▸ **REQUEST**
Take the material below and extract the lines from the one with "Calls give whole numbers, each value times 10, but" through the one with "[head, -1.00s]", word for word, without pictures.
----
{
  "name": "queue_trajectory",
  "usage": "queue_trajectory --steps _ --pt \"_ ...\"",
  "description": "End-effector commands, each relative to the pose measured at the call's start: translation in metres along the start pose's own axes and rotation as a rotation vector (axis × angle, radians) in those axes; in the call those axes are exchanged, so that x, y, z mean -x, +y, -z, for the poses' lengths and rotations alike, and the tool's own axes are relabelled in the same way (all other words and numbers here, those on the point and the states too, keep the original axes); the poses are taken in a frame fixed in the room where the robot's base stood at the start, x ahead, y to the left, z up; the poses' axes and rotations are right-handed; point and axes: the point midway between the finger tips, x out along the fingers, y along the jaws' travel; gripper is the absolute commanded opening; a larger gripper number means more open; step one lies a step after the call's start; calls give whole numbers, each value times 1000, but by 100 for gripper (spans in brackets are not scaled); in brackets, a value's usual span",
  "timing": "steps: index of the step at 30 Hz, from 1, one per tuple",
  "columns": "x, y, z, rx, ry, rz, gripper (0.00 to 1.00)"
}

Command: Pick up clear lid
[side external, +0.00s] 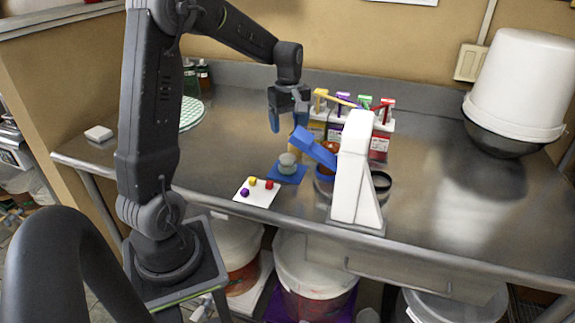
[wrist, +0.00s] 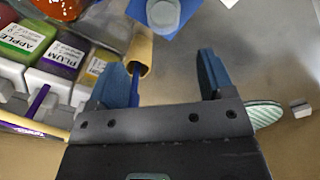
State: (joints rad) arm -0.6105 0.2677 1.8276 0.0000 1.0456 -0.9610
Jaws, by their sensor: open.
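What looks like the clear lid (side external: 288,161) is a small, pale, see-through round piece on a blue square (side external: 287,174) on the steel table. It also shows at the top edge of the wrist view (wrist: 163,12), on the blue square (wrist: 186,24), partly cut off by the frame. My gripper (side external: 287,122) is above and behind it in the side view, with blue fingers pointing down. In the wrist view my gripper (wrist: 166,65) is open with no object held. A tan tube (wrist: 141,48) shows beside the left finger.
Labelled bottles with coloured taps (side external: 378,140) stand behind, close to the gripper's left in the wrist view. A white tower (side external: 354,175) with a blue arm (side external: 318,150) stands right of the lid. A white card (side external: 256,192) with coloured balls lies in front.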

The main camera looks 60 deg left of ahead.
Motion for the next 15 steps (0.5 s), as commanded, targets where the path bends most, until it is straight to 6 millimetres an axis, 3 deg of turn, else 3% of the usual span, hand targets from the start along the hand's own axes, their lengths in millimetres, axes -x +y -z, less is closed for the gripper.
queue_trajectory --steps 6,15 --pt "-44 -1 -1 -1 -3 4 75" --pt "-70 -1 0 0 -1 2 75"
----
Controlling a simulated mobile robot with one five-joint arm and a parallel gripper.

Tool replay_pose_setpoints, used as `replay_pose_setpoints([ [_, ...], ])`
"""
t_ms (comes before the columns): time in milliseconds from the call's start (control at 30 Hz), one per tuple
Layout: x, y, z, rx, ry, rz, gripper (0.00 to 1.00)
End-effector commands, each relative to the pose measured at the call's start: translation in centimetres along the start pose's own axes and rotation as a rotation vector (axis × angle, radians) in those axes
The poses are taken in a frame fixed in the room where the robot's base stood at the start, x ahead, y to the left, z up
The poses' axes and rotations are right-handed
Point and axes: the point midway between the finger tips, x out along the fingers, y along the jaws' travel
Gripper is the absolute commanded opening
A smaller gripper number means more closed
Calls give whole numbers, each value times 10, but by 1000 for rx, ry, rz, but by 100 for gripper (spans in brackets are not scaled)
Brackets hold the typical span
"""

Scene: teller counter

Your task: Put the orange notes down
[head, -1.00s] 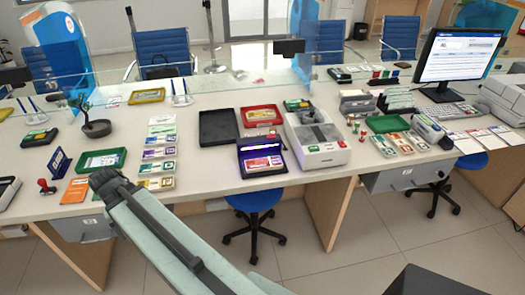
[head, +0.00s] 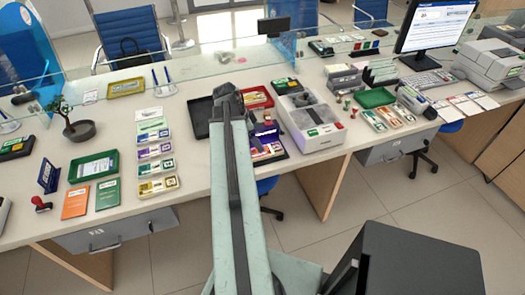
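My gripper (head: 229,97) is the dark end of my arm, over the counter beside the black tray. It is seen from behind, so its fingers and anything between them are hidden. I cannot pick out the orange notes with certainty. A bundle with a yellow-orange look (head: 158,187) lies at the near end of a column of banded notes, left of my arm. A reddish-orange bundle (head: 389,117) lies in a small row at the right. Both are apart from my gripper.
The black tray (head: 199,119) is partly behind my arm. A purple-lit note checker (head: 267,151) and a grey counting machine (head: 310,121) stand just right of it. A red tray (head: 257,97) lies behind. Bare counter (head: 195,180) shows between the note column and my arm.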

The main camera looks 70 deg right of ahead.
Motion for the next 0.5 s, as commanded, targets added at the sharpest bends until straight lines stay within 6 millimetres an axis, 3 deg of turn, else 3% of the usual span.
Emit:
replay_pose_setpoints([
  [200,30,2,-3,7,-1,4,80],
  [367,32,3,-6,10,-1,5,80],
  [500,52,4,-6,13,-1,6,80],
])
----
▸ **OUTPUT FOR THIS TASK**
Calls give whole numbers, each value times 10, but by 1000 for rx, ry, rz, but by 100 for gripper (spans in brackets are not scaled)
Brackets hold the typical span
"""

Scene: teller counter

Your task: Put the orange notes down
[head, -1.00s] 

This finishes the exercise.